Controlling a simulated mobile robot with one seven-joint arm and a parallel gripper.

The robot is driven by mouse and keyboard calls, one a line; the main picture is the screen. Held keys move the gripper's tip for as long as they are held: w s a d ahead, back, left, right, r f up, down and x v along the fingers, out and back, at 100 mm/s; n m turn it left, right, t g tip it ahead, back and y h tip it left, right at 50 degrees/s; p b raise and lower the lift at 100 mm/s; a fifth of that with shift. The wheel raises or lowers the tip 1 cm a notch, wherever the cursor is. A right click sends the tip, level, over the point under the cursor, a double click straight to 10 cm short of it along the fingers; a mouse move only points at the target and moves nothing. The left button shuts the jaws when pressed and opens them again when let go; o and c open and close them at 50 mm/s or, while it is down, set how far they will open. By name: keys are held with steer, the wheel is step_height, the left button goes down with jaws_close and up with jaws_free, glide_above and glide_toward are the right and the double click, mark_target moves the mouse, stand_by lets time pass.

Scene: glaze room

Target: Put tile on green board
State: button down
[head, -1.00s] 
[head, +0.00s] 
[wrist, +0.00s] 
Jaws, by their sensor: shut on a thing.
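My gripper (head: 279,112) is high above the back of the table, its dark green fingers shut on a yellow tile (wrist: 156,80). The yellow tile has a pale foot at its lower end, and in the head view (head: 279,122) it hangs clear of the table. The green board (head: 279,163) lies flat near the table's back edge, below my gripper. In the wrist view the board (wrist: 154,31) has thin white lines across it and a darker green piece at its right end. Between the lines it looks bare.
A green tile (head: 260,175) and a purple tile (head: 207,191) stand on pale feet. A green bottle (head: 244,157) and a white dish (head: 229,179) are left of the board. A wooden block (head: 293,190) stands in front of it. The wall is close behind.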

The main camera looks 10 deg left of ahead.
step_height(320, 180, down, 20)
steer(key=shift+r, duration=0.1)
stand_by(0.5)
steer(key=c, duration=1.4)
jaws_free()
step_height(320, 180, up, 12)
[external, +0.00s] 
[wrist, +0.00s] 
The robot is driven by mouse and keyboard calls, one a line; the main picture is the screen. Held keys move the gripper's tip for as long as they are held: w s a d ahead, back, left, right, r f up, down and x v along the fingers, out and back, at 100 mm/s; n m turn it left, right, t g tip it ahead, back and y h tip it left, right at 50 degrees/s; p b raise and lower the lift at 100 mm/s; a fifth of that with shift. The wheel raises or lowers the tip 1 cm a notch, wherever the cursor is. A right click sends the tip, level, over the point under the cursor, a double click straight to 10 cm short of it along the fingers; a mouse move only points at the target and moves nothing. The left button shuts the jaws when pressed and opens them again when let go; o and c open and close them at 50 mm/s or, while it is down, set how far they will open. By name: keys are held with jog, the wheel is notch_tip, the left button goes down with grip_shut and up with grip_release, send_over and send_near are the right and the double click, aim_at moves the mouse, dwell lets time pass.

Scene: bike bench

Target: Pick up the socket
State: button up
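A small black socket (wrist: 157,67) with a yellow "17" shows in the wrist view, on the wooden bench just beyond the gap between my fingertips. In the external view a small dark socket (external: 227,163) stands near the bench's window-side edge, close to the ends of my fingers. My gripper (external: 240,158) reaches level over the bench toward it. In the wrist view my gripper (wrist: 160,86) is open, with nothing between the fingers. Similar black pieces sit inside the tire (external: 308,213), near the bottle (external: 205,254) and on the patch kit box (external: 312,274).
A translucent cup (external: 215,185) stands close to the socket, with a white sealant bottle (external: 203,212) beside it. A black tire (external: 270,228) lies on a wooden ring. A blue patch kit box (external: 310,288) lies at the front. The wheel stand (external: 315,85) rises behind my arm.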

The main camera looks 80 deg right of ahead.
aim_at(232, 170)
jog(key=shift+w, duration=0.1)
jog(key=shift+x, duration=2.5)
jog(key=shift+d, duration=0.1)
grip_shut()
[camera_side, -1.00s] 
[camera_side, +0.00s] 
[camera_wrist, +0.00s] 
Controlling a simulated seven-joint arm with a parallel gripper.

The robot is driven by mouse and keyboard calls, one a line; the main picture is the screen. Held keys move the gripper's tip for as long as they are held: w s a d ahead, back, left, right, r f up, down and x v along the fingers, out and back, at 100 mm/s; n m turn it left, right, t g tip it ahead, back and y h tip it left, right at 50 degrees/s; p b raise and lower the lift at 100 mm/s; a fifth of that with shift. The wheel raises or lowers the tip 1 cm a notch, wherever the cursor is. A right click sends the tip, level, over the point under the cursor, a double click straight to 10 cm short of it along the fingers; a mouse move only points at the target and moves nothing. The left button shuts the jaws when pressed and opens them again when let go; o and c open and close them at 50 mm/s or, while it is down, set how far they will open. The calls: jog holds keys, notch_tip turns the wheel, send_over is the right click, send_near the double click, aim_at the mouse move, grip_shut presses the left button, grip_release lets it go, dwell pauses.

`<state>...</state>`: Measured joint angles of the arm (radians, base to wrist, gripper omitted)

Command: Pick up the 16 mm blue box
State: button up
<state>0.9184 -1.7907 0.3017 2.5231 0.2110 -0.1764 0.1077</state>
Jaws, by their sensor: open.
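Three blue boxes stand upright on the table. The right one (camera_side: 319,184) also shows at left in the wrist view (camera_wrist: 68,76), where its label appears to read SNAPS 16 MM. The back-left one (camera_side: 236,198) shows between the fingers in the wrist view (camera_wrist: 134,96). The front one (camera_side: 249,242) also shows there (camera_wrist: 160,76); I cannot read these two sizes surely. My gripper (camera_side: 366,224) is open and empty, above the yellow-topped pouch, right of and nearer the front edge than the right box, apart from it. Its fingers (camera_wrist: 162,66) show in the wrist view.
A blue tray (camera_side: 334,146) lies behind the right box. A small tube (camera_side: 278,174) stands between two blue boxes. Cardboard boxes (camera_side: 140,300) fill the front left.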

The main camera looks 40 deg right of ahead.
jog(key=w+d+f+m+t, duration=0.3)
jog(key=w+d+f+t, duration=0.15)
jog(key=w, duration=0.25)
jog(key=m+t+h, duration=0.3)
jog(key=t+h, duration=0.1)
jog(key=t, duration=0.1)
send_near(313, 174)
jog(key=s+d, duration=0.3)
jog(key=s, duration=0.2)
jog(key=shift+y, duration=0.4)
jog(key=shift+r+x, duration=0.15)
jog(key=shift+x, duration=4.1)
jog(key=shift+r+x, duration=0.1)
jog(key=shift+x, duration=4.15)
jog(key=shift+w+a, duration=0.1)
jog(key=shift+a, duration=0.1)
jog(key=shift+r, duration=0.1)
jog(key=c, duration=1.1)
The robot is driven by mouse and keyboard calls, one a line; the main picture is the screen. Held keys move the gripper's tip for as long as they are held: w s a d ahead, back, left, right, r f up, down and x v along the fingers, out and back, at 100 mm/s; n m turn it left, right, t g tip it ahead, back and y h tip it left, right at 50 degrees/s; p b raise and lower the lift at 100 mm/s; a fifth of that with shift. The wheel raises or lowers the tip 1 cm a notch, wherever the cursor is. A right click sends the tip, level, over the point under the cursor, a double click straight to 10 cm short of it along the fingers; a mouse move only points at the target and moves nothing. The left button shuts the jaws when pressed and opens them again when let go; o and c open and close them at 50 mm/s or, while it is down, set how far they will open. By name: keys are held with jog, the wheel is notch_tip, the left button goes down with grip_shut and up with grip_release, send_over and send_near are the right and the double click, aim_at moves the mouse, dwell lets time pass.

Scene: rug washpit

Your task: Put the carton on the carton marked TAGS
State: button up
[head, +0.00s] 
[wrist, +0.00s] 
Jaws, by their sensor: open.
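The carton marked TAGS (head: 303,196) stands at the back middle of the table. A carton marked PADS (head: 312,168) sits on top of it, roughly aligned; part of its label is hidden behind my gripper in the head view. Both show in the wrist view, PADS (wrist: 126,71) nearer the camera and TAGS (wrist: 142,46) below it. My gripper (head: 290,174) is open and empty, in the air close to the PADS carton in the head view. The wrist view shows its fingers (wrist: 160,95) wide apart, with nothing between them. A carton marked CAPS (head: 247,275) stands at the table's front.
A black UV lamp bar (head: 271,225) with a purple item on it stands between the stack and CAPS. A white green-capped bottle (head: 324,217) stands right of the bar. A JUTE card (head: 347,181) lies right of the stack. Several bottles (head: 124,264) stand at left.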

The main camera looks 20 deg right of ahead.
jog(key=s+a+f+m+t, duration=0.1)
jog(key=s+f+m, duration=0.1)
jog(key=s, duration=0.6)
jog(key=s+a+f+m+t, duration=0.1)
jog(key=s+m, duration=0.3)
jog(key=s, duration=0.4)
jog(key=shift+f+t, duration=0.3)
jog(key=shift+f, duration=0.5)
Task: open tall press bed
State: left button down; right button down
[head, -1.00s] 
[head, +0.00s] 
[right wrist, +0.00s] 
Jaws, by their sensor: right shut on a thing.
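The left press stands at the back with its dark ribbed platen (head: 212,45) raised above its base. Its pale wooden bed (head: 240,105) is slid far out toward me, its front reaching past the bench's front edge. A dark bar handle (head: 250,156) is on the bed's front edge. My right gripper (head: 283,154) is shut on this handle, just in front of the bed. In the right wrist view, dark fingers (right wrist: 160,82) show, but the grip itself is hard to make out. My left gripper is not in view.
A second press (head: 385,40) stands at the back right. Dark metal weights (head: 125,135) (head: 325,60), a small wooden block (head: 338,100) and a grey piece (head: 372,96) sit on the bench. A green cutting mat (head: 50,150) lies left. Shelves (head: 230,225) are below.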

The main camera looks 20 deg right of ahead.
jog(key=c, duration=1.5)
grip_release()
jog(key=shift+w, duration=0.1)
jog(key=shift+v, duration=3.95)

-- -- --

▶ Do this: Which lines above contain "Controlling"? Show each of them.

▶ Exercise result:
Controlling a simulated mobile robot with one seven-joint arm and a parallel gripper.
Controlling a simulated seven-joint arm with a parallel gripper.

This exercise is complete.